Instructions to follow:
Please, without the pictures, retype exactly the lines from the start of the material through the line that holds "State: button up".
^^^^^^^^^^^^^^^^
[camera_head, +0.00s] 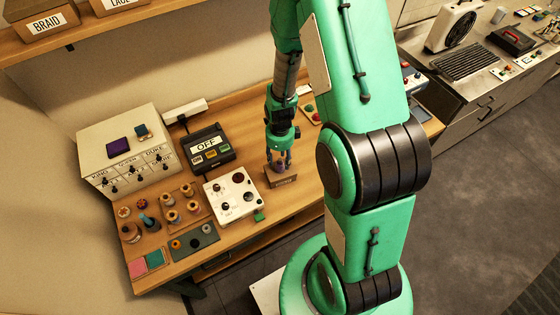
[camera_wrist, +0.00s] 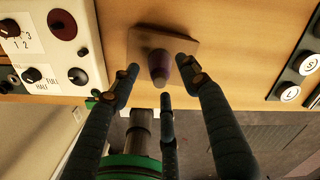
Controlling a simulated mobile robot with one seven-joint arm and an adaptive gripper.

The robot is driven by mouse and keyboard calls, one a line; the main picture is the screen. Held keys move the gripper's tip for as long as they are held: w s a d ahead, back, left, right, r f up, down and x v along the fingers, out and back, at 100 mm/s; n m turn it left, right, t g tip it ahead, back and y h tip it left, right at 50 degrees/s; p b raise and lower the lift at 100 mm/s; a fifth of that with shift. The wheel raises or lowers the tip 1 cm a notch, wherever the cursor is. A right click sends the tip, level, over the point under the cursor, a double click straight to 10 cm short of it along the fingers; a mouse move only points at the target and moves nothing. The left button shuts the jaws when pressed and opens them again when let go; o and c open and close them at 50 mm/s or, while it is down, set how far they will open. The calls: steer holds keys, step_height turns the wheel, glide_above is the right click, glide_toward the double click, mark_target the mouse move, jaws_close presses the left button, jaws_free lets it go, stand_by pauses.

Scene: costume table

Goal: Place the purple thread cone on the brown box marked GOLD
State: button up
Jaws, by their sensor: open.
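The purple thread cone (camera_wrist: 159,65) stands on top of a small brown box (camera_wrist: 140,42) in the wrist view. In the head view the brown box (camera_head: 284,182) sits near the table's front edge; the label on its front is too small to read for certain. My gripper (camera_head: 279,160) is directly above the box, pointing down. In the wrist view my gripper (camera_wrist: 163,85) is open, with its fingers spread around the cone and visible gaps on both sides. In the head view the cone is mostly hidden between the fingers.
A white panel with knobs (camera_head: 232,192) stands just left of the box. A dark OFF device (camera_head: 206,147) is behind it. A cream switch cabinet (camera_head: 129,156) and trays of spools (camera_head: 182,205) are farther left. Bare wood lies behind the box.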

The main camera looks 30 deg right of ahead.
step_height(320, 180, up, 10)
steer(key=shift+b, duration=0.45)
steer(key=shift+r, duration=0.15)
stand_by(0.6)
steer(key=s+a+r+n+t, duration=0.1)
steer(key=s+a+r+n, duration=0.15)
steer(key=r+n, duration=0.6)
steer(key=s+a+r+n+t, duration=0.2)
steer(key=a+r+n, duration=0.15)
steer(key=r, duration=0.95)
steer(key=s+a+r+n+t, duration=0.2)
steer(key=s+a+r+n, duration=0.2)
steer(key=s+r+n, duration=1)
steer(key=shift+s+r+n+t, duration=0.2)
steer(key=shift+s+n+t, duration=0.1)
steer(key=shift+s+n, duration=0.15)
^^^^^^^^^^^^^^^^
Response:
[camera_head, +0.00s] 
[camera_wrist, +0.00s] 
Controlling a simulated mobile robot with one seven-joint arm and an adaptive gripper.

The robot is driven by mouse and keyboard calls, one a line; the main picture is the screen. Held keys move the gripper's tip for as long as they are held: w s a d ahead, back, left, right, r f up, down and x v along the fingers, out and back, at 100 mm/s; n m turn it left, right, t g tip it ahead, back and y h tip it left, right at 50 degrees/s; p b raise and lower the lift at 100 mm/s; a fifth of that with shift. The wheel raises or lowers the tip 1 cm a notch, wherever the cursor is. A right click sends the tip, level, over the point under the cursor, a double click straight to 10 cm short of it along the fingers; a mouse move only points at the target and moves nothing. The left button shuts the jaws when pressed and opens them again when let go; o and c open and close them at 50 mm/s or, while it is down, set how far they will open. The calls: steer holds keys, step_height turns the wheel, glide_above is the right click, glide_toward the double click, mark_target the mouse move, jaws_close presses the left button, jaws_free lets it go, stand_by pauses.

Scene: costume table

Goal: Place the purple thread cone on the brown box marked GOLD
State: button up

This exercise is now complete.